Il tribunale ha tratto il convincimento della colpevolezza dell’imputato sulla base di elementi documentali, ritenuti sufficienti per la formulazione del giudizio di responsabilità, in ordine ai quali il ricorrente, con i motivi di ricorso, non si è minimamente confrontato.
Ne consegue che la doglianza circa la mancata assunzione di prove assertivamente ritenute decisive non può trovare ingresso quando dette prove potevano essere assunte, come si evince dal motivo di ricorso, d’ufficio nella misura in cui esse non sono state ritenute, come nella specie, necessarie per la decisione.
Né il ricorrente specifica quali prove o documenti, allegati dalla difesa, il giudice non abbia valutato, né la ragione della decisività delle stesse rispetto alla ratio decidendi.
5. E’ inammissibile anche il quinto motivo di gravame circa la mancata ammissione all’oblazione ed alla mancata concessione delle attenuanti generiche.
Il tribunale ha affermato che l’imputato aveva provveduto solo parzialmente all’eliminazione delle irregolarità contestate e ciò è stato ritenuto, con congrua motivazione, indice del fatto che perdurassero le conseguenze dannose e pericolose del reato eliminabili da parte del contravventore (condizione perciò ostativa all’ammissione all’oblazione) e dell’insensibilità e dell’indifferenza dimostrata dal ricorrente, ritenuto per questo non meritevole della concessione delle attenuanti generiche.
Per il cui diniego non è necessario che il giudice prenda in considerazione tutti gli elementi favorevoli o sfavorevoli dedotti dalle parti o rilevabili dagli atti, ma è sufficiente che egli faccia riferimento a quelli ritenuti decisivi o comunque rilevanti, rimanendo tutti gli altri disattesi o superati da tale valutazione (Sez. 3, n. 28535 del 19/03/2014, Lule, Rv. 259899).

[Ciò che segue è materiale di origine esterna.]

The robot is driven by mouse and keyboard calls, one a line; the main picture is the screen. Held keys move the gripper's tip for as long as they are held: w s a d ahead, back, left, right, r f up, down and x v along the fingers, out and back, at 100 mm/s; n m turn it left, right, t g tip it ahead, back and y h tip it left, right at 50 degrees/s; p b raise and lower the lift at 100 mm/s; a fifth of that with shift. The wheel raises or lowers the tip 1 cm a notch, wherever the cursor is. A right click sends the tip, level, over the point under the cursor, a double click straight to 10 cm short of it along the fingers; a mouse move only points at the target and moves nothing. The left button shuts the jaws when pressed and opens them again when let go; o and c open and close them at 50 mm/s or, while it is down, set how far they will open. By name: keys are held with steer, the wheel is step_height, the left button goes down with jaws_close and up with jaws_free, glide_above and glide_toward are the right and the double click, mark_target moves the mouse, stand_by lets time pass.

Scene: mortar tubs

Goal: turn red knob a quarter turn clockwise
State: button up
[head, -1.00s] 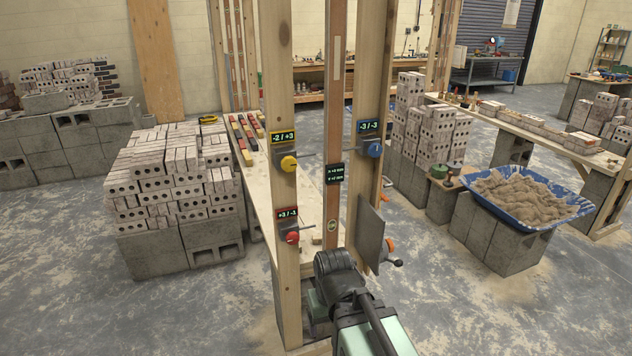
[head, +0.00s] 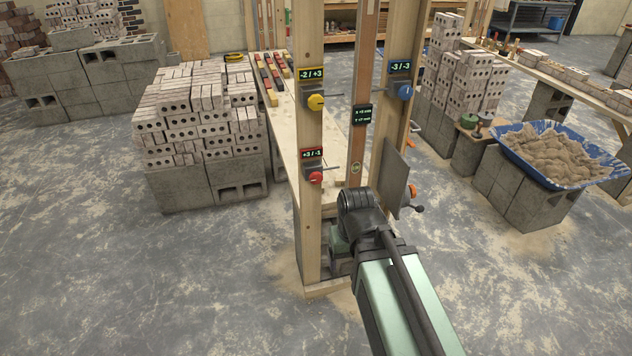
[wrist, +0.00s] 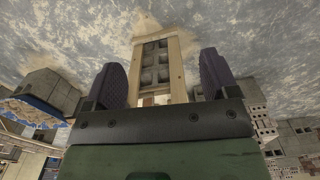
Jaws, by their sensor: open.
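The red knob (head: 315,177) sits low on the left wooden post, under a small display (head: 312,153) reading +3 / -1. A thin grey rod sticks out to the right beside it. My arm comes up from the bottom right in the head view, its dark joint below and right of the red knob. My gripper cannot be made out there. In the wrist view my gripper (wrist: 160,84) is open, its two dark fingers wide apart with nothing seen between their tips. The red knob is not seen in the wrist view.
A yellow knob (head: 315,102) is above the red one; a blue knob (head: 404,92) is on the right post. A dark plate (head: 395,183) and an orange-and-black handle (head: 413,192) stand close right of my arm. Block stacks (head: 180,186) are left, a blue sand tub (head: 510,150) right.

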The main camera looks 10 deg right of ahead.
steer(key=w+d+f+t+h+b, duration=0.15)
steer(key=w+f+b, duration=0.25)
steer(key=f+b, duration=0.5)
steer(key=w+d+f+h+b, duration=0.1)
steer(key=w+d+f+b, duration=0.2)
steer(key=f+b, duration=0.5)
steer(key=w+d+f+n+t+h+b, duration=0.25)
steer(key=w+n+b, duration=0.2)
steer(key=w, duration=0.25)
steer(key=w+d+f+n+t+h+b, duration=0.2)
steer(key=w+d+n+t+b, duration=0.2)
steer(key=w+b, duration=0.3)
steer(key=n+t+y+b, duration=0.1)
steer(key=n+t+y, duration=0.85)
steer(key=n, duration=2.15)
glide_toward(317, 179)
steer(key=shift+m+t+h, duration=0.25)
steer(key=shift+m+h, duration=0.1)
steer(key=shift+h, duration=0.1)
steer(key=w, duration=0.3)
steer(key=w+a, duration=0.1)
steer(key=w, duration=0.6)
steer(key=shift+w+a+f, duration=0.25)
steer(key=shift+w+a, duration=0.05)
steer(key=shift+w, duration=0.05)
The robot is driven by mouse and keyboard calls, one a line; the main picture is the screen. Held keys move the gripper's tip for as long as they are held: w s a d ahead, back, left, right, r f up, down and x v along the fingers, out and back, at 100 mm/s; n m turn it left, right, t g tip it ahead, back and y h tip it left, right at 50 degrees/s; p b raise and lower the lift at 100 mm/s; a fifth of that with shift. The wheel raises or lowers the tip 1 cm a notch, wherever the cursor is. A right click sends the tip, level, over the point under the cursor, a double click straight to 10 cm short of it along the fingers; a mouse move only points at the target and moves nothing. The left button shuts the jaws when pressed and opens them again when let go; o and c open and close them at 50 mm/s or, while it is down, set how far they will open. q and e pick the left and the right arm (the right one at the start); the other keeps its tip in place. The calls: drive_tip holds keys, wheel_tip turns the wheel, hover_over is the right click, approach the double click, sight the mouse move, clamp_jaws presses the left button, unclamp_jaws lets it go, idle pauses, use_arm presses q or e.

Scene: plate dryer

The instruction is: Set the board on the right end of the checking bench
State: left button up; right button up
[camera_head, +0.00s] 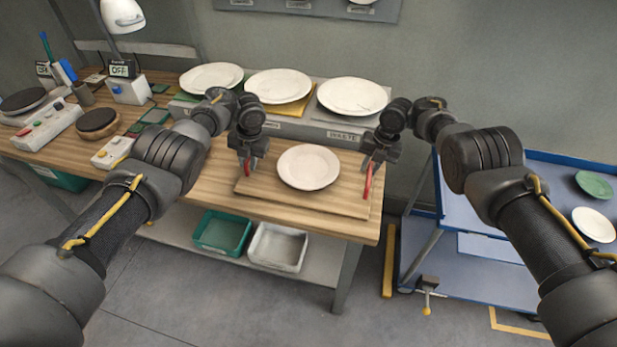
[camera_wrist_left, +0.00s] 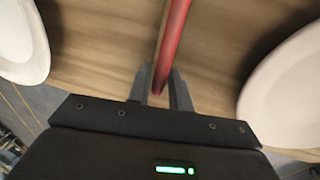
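The board (camera_head: 325,204) is a light wooden rectangle at the right end of the checking bench (camera_head: 205,192), with a red handle at each side. A white plate (camera_head: 308,167) lies on it. The board looks flat on or very close to the bench top; any small gap cannot be seen. My left gripper (camera_head: 247,163) is at its left handle. In the left wrist view my left gripper (camera_wrist_left: 161,82) has its fingers closed around the red handle (camera_wrist_left: 172,35). My right gripper (camera_head: 370,170) is at the right handle and looks closed on it, its fingertips partly hidden.
Three white plates (camera_head: 349,95) stand on a raised shelf behind the board. A lamp (camera_head: 122,14), scales and small boxes fill the bench's left. Green (camera_head: 222,231) and white bins (camera_head: 277,247) sit on the lower shelf. A blue cart (camera_head: 555,208) with plates stands at the right.

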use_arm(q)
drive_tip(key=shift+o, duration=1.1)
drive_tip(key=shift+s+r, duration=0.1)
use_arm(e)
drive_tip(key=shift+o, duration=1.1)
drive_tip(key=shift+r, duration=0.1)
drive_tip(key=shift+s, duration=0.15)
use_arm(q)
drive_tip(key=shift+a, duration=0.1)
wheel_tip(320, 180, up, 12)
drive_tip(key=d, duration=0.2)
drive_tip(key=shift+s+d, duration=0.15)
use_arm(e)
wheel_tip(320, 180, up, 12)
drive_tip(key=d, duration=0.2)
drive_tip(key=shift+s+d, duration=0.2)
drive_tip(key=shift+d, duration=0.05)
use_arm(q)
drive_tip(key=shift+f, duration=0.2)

6. E’ invece fondato il secondo motivo di gravame nei limiti di seguito indicati.
Al ricorrente è contestato l’art. 64 d.lgs. n. 81 del 2008 il quale (rubricato obblighi del datore di lavoro) dispone:
<<1. Il datore di lavoro provvede affinché:
a) i luoghi di lavoro siano conformi ai requisiti di cui all’articolo 63, commi 1, 2 e 3;
b) le vie di circolazione interne o all’aperto che conducono a uscite o ad uscite di emergenza e le uscite di emergenza siano sgombre allo scopo di consentirne l’utilizzazione in ogni evenienza;
c) i luoghi di lavoro, gli impianti e i dispositivi vengano sottoposti a regolare manutenzione tecnica e vengano eliminati, quanto più rapidamente possibile, i difetti rilevati che possano pregiudicare la sicurezza e la salute dei lavoratori;
d) i luoghi di lavoro, gli impianti e i dispositivi vengano sottoposti a regolare pulitura, onde assicurare condizioni igieniche adeguate;
e) gli impianti e i dispositivi di sicurezza, destinati alla prevenzione o all’eliminazione dei pericoli, vengano sottoposti a regolare manutenzione e al controllo del loro funzionamento>>.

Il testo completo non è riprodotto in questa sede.